What is an excise tax? We could just look to the dictionary, with Webster’s defining an excise tax as “a tax on certain things that are made, sold, or used within a country.” This seems roughly correct, especially when we consider the most prominent excise taxes, on things like fuel, alcohol, tobacco, and airline tickets. The definition has to stretch a little, with “used” taking an expansive enough meaning to cover real estate transfer, inspection fees, the provision of health insurance, and even mineral extraction, if you want to classify severance taxes as a class of excise tax.
And in common parlance it would also narrow in another way, putting special emphasis on “certain things” by focusing on taxes on very particular things, rather than broader-based consumption taxes like the sales tax. From a legal standpoint, however, it would be easy enough to characterize the sales tax as a “general excise tax” even if this terminology is not very useful in most circumstances, where excise taxes are more likely to be referred to as “special sales taxes” than sales taxes are to be considered “general excise taxes.” (See here for more on what constitutes an excise tax, and their traditional rationales.)
So, the dictionary is basically right but perhaps not sufficient to inform our understanding of the legal distinction between an excise tax and an income tax. What prevents us from referring to an excise tax on income?
Fundamentally, excise taxes are indirect taxes while income taxes are direct taxes. That distinction is why the U.S. Supreme Court struck down early attempts to impose a federal income tax before ratification of the 16th Amendment, since, prior to that constitutional change, all direct taxes had to be apportioned among the states, which was an insuperable barrier to income taxation.
The income tax is a direct tax because it falls directly on people. The legal incidence is on particular people, and tax liability is assessed per person, not per sale or activity. While the economic incidence of excise taxes is also borne by people (what alternative is there?), the legal incidence is based on the particulars of a transaction or activity, and it is ultimately not calculated on a personal basis. In practice, this means that excise taxes will be imposed as specific taxes (based on volume, e.g., gallons of gasoline or packs of cigarettes) or as ad valorem taxes (based on price, e.g., a tax on the retail price of marijuana).
Consider the gas tax, for instance. There is no question that you “pay” the gas tax when you fuel up, even though the service station remits the tax on your behalf.
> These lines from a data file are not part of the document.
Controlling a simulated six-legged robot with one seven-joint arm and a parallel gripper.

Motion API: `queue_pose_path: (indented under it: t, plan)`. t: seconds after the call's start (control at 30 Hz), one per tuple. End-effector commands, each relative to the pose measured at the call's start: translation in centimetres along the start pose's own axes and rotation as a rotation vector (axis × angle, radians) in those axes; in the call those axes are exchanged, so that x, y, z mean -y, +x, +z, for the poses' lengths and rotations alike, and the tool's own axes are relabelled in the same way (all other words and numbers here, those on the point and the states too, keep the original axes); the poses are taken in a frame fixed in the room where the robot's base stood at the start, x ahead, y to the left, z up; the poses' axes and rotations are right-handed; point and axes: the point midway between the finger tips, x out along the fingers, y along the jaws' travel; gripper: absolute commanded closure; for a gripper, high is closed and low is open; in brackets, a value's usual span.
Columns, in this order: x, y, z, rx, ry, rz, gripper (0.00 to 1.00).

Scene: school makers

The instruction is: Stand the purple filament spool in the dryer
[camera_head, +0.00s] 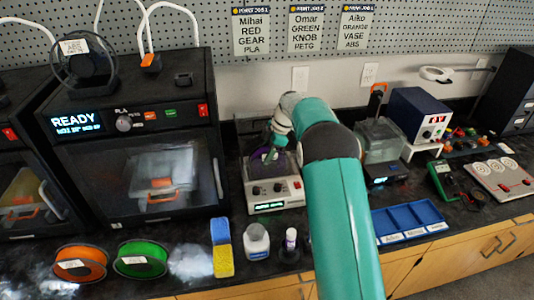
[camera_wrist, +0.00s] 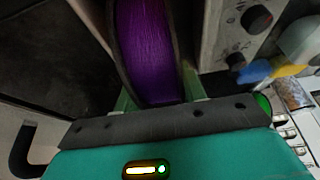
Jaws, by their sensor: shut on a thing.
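The purple filament spool (camera_wrist: 147,52) fills the top middle of the wrist view, upright and edge-on, with dark flanges. My gripper (camera_wrist: 157,88) is shut on it, one greenish finger on each side. In the head view only a sliver of purple (camera_head: 262,155) shows beside my gripper (camera_head: 271,153), over the open top of the dryer (camera_head: 275,191). The dryer is a pale box with knobs and a lit green display; its front panel (camera_wrist: 238,38) is right of the spool in the wrist view. Whether the spool touches the dryer floor is hidden.
A black 3D printer (camera_head: 130,130) marked READY stands close left of the dryer. A clear container (camera_head: 380,140) and blue tray (camera_head: 408,221) are right.

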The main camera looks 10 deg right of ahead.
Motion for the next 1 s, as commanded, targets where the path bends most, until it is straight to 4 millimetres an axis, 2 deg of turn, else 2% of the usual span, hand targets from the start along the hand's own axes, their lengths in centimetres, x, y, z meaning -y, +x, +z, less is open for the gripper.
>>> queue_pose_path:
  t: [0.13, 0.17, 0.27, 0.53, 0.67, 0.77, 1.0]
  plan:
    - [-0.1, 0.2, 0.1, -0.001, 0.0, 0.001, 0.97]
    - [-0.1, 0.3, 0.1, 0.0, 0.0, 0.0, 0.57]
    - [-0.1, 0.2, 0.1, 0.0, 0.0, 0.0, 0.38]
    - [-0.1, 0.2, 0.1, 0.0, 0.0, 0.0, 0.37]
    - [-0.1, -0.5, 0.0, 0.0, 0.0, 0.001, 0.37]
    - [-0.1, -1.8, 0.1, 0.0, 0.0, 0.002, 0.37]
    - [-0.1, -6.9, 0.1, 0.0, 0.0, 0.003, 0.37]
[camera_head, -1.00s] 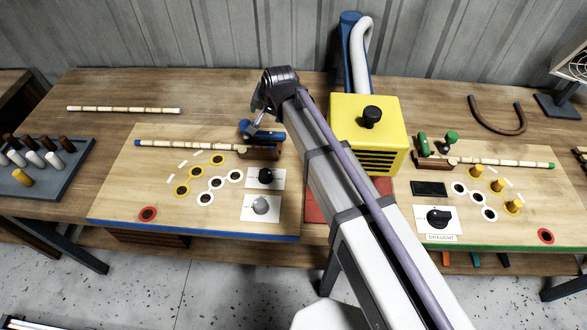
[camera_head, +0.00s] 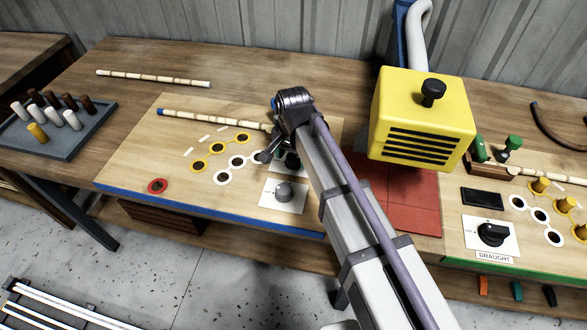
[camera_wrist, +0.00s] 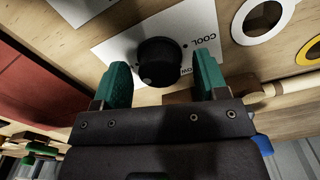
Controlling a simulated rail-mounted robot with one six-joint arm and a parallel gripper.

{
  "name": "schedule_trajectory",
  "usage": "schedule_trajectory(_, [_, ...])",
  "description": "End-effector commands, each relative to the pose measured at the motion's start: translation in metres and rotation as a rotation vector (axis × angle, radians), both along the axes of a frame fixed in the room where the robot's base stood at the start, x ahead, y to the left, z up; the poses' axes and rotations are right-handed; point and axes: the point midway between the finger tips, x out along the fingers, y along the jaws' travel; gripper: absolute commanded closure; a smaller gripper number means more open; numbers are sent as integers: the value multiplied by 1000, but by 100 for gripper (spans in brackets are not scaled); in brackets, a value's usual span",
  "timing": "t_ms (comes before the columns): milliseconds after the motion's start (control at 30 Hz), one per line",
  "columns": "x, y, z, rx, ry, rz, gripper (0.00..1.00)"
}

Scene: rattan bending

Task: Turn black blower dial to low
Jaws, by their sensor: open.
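The black dial (camera_wrist: 158,60) sits on a white plate (camera_wrist: 115,52) in the wrist view. The plate reads "COOL", and a partly hidden word ends in "OW". My gripper (camera_wrist: 161,68) is open, with one teal finger on each side of the dial and a visible gap to each. I cannot tell how far above the board the fingertips are. In the head view my gripper (camera_head: 268,157) is over the left board, and my arm hides most of this dial. The yellow blower (camera_head: 415,115) stands right of my arm.
A grey dial (camera_head: 284,192) is just in front of my gripper on the left board (camera_head: 130,165). A rattan pole (camera_head: 215,120) lies behind it. Another black dial (camera_head: 492,234), labelled "DRAUGHT", is on the right board. A peg tray (camera_head: 60,150) stands far left.

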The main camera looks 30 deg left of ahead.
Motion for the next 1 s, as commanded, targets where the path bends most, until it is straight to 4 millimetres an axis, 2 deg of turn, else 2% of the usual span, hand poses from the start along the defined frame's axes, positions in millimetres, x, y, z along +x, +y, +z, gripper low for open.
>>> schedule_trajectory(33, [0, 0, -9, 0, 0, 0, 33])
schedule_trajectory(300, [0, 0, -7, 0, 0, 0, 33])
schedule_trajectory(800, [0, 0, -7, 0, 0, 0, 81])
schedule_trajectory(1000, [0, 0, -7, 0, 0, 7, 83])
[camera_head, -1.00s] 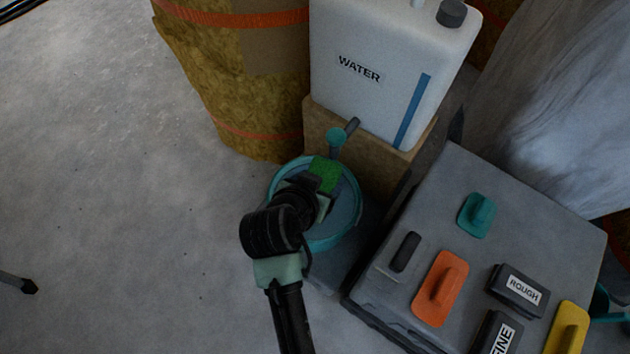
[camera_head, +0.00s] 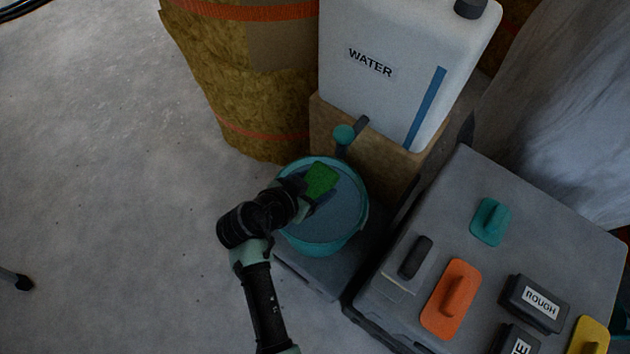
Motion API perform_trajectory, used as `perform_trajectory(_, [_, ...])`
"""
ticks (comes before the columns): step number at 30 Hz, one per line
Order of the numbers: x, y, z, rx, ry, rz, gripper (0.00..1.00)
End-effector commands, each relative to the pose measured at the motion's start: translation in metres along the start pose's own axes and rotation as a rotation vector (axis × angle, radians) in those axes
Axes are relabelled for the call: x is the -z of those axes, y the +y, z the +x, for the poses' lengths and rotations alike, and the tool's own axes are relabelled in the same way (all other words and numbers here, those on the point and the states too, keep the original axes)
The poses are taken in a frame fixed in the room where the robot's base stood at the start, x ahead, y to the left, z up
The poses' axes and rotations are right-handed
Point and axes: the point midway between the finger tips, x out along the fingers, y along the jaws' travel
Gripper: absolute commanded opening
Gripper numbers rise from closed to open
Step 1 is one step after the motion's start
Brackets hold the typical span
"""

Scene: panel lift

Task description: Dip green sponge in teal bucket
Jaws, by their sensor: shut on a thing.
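The green sponge (camera_head: 321,180) shows at the end of my arm, over the far left part of the teal bucket (camera_head: 335,248). My gripper (camera_head: 312,192) is shut on the sponge; its fingers are partly hidden by the wrist. The bucket has a grey-blue surface inside, which looks like water. I cannot tell whether the sponge touches that surface. My arm reaches in across the bucket's left rim.
A white container marked WATER (camera_head: 390,70) stands on a brown block behind the bucket, with a teal-handled tap (camera_head: 345,135) near the rim. A grey case (camera_head: 440,215) at right carries a teal float (camera_head: 491,222), an orange float (camera_head: 450,300) and dark blocks.

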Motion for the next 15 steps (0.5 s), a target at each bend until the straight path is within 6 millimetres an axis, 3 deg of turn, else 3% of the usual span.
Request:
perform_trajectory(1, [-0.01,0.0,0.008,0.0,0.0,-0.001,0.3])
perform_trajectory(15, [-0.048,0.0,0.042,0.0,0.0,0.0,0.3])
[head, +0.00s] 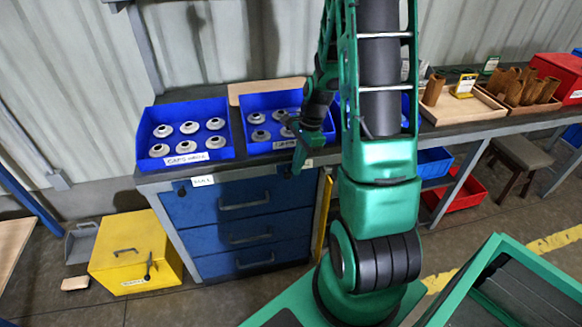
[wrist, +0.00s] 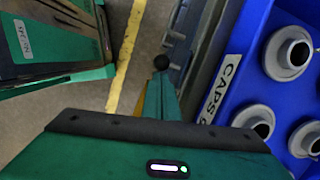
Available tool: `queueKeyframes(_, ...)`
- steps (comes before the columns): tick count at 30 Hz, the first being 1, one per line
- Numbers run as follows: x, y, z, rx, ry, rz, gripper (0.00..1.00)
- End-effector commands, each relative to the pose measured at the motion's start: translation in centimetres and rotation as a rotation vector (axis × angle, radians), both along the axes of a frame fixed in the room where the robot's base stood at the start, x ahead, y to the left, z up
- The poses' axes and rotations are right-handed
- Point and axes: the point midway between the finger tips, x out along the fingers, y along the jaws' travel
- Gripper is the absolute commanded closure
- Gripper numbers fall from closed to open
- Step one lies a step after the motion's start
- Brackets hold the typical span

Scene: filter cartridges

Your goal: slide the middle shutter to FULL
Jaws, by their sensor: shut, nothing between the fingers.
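My gripper (head: 299,160) is at the front edge of the bench, pointing down just in front of the second blue bin of caps. Its fingers look shut and empty. In the wrist view my gripper's dark bar and green body fill the bottom, and a narrow green part reaches up to a small black knob (wrist: 161,62). I cannot tell whether that knob belongs to a shutter. I cannot make out the middle shutter or a FULL mark in either view. My arm hides part of the bench to the right of the gripper.
Blue bins of grey caps (head: 186,133) line the bench (head: 160,178). A blue drawer cabinet (head: 243,225) stands below, and a yellow box (head: 135,250) stands on the floor at left. A wooden tray (head: 470,106) and red box (head: 556,75) are at right.

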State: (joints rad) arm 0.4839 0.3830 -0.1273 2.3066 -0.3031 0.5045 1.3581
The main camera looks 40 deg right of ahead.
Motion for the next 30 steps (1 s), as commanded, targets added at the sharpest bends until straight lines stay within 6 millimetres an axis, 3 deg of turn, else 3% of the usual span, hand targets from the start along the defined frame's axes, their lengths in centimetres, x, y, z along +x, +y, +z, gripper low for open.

But the government is not imposing a tax on you specifically, and the tax is owed based on where the fuel is purchased or used, not based on the fuel’s ultimate “owner.” You don’t file a tax return at the end of the year detailing how much fuel you purchased and paying accordingly—and even if you did (a vehicle miles traveled tax, VMT, would be somewhat more aggregated, because it’s on an activity rather than a transaction), the taxable event would be the activity, not the person. If a Washingtonian flew to California, picked up a rental car, and drove around San Diego, there’s no way that Washington could say that the driver owes the state VMT taxes simply because they’re a Washington resident, since the taxable activity has no nexus with Washington even though the person does.
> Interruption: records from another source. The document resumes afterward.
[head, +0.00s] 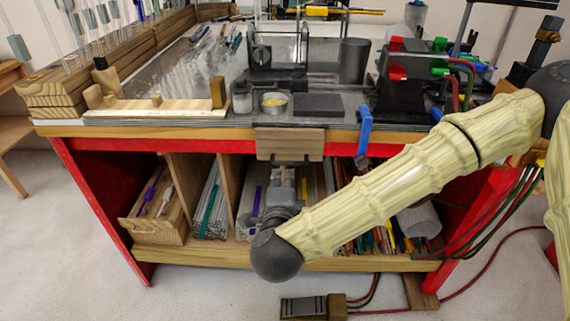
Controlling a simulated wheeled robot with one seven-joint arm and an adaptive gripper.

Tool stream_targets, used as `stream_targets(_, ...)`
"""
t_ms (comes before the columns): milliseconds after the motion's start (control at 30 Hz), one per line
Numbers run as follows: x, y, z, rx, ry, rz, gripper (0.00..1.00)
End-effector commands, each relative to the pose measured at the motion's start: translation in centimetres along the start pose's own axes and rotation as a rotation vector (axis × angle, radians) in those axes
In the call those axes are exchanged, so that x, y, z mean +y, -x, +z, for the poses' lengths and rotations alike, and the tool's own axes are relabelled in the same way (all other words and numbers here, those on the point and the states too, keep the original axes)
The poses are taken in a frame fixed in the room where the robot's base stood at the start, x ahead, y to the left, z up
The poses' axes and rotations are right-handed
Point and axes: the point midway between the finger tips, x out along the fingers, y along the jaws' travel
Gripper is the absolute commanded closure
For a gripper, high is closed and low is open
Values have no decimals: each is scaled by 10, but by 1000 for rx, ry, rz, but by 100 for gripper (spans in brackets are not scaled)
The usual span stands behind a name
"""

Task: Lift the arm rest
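The arm rest appears to be the small flat wooden board (290,141) at the middle of the workbench's front edge. It hangs down over the edge, in front of the red rail. My gripper (284,172) is just below the board, pointing away from the camera towards the bench. Dark pieces show at the board's lower edge; I cannot tell whether they are fingertips or brackets. Contact between gripper and board cannot be made out. The fingers are too small and partly hidden by my wrist to show whether they are open or shut.
The workbench (110,131) carries a torch with coloured knobs (398,73), a blue-handled item (364,130) at the front edge and a small tin (273,103). Below, shelf dividers (191,190) separate glass rods. A pedal (312,307) and hoses lie on the floor.

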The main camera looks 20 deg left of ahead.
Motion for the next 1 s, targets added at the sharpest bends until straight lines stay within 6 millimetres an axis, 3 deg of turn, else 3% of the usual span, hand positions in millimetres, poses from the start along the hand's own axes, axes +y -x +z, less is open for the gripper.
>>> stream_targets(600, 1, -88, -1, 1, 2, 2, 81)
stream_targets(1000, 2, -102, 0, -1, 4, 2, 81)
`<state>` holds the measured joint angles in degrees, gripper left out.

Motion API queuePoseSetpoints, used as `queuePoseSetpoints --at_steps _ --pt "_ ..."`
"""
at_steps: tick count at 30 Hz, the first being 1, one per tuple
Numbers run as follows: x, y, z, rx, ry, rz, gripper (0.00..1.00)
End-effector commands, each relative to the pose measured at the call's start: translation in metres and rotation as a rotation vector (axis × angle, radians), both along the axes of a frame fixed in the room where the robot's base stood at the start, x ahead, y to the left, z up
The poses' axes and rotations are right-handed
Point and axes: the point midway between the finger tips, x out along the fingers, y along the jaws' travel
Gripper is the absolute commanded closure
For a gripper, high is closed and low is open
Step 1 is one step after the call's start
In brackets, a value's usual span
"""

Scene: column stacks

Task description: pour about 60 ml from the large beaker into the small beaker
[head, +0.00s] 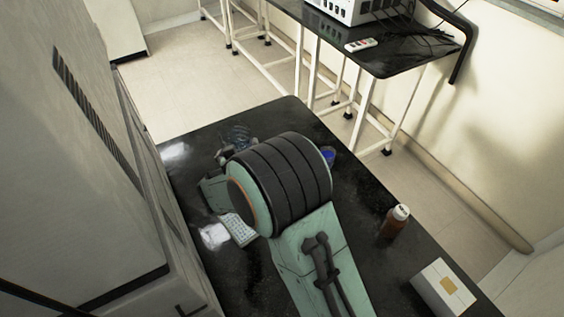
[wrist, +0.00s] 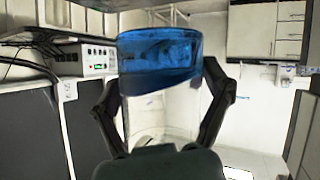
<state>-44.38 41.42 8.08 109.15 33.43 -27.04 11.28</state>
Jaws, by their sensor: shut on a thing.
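In the wrist view my gripper (wrist: 162,90) is shut on a clear beaker with blue liquid (wrist: 160,58), probably the large beaker. The blue fills a broad, slightly slanted band between the fingers. How far the beaker is tilted I cannot tell. In the head view my arm hides most of my gripper. A small patch of blue (head: 328,155) shows at the right of my arm's big joint, probably the same beaker. A clear glass-like shape (head: 238,136) shows beyond the joint on the left. I cannot tell whether it is the small beaker. No stream of liquid is visible.
A brown bottle with a white cap (head: 395,222) and a white box (head: 443,287) stand on the black table (head: 365,195) to the right. A white keypad-like object (head: 239,230) lies left of my arm. A grey cabinet (head: 75,150) borders the table's left side.

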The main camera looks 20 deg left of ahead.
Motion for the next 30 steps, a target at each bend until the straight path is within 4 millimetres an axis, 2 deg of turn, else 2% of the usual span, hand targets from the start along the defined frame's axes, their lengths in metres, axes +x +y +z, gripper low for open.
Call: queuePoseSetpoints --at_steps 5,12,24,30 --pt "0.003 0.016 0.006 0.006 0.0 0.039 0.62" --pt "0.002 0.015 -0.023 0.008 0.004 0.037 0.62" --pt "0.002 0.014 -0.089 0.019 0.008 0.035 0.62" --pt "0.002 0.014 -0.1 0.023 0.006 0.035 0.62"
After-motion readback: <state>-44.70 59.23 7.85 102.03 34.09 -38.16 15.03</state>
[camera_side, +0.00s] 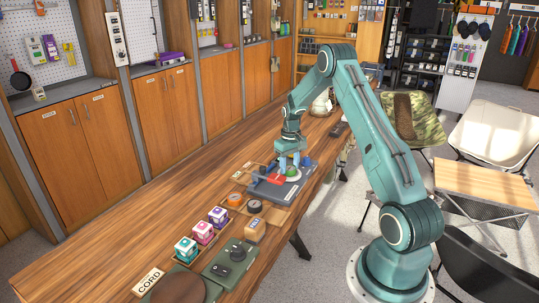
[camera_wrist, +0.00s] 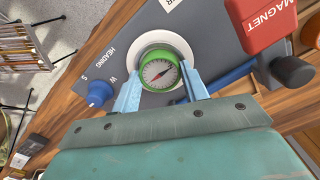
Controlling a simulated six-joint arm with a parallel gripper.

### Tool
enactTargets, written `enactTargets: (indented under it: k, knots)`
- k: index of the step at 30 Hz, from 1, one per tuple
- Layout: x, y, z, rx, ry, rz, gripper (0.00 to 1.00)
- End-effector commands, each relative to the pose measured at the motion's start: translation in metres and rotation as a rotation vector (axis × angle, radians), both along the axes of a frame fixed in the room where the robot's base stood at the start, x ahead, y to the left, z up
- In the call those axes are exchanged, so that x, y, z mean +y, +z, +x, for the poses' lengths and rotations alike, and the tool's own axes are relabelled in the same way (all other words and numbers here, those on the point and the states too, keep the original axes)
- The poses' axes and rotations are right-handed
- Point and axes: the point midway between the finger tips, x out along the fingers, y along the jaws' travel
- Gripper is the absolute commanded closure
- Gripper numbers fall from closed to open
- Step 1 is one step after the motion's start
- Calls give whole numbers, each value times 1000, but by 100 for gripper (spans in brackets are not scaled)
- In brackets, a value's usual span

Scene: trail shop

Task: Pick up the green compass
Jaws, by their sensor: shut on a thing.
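The green compass (camera_wrist: 160,74) has a round green rim and a white dial with a red and dark needle. My gripper (camera_wrist: 161,84) is shut on it, with one pale blue finger at each side. A white round seat (camera_wrist: 179,41) on the grey board (camera_wrist: 207,20) shows behind the compass. In the side view my gripper (camera_side: 290,160) points down over the board, with the green compass (camera_side: 292,171) low between its fingers. I cannot tell whether the compass touches its seat.
A red block marked MAGNET (camera_wrist: 267,22) and a dark knob (camera_wrist: 293,71) are close on the right. A blue knob (camera_wrist: 100,92) is on the left. In the side view, several colored cubes (camera_side: 203,232) stand nearer on the wooden counter (camera_side: 130,235), whose left part is clear.

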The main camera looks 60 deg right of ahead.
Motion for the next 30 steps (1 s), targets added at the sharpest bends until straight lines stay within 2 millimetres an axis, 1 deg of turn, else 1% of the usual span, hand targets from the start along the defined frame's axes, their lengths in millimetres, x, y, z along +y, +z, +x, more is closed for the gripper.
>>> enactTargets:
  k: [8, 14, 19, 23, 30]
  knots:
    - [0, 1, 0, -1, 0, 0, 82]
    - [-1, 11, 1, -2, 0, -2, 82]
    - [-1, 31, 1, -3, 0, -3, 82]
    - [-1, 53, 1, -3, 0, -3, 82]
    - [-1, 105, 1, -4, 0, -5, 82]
This is key to one of the plaintiffs’ arguments, one I might have distinguished a bit more than they do. For states to tax someone or something, they must have nexus: sufficient connections to be allowed to impose a tax. With direct taxes, the nexus is with the person. At least as far as nexus is concerned, a state can impose an income tax on a resident’s out-of-state income, because with a direct tax, the nexus question begins with the person. (There are additional constraints related to fair apportionment and relatedness to state services; nexus is just the threshold question.) With an indirect tax, however, nexus attaches to the transaction or activity. If you buy gas in Oregon, Washington has no claim on that transaction even if you’re a Washington resident.
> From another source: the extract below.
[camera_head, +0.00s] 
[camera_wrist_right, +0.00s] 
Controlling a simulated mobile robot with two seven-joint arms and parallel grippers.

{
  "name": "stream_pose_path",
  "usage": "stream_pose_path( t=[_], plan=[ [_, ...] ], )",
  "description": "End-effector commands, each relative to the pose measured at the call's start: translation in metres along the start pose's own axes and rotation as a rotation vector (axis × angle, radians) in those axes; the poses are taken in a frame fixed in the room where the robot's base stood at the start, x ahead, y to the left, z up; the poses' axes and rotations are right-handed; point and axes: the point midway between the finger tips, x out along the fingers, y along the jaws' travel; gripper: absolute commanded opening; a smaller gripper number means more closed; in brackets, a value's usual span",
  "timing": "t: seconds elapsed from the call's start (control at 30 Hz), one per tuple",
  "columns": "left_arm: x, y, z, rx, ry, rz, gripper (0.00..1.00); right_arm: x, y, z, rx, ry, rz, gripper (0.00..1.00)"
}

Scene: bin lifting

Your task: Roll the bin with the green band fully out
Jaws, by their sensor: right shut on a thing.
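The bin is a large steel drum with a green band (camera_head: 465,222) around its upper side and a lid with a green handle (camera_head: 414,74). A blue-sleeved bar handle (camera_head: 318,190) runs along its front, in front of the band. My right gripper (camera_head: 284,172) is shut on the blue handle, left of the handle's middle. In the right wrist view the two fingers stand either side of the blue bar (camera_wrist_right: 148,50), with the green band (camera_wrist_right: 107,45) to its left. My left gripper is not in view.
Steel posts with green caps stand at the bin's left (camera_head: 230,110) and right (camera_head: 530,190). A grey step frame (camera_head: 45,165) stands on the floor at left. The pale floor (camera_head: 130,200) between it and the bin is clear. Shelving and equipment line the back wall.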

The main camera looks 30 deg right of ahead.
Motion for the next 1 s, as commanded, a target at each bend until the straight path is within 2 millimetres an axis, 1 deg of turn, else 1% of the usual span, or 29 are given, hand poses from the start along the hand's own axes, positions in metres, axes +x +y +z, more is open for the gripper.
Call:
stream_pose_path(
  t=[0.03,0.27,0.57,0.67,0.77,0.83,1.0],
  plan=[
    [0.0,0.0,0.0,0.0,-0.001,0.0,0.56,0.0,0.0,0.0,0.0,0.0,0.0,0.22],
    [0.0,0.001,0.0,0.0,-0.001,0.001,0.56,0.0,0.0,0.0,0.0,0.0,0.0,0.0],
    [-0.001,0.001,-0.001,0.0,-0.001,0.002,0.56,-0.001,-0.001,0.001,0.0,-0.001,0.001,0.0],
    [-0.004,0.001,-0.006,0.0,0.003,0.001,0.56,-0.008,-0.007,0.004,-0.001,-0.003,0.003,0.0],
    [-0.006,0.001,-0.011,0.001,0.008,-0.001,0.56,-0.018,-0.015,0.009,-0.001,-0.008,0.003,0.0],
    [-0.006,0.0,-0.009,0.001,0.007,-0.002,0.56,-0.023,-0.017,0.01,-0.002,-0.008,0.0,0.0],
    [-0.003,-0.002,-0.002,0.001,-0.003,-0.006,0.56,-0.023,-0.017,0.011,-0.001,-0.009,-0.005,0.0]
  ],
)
Washington’s capital gains tax is designed as a direct tax, not an indirect one. It taxes out-of-state earnings and out-of-state activity. If we accept the state’s argument that it’s an excise tax, then it’s probably an unconstitutional one, because it fails to meet the nexus requirements established in cases like Complete Auto Transit v. Brady. If, on the other hand, it’s a direct tax, then we have nexus—but we’ve also acknowledged that it’s an income tax, which is what Washington can’t afford to acknowledge.
Of course, it is an income tax. Let’s go back to that distinction between an indirect tax on things made, sold, or used—or, put another way, on activities and transactions—and a direct tax, which would be on an individual’s earnings or possessions. It’s possible to impose an excise tax on the activities surrounding capital gains—bad policy, but possible. If Washington had chosen to levy a tax on sales of stocks or bonds, such a stock transfer tax would be an excise tax, because it’s based on the transaction or activity. Washington’s tax, however, is not based on the number of transactions, or on any activity, but on the net capital gains income earned over the course of the year. The object of the tax is clearly the person, with a focus on their aggregate income. It is a direct tax. It is literally denominated in income. It is, in short, an income tax.
And in Washington, that should be an end to it.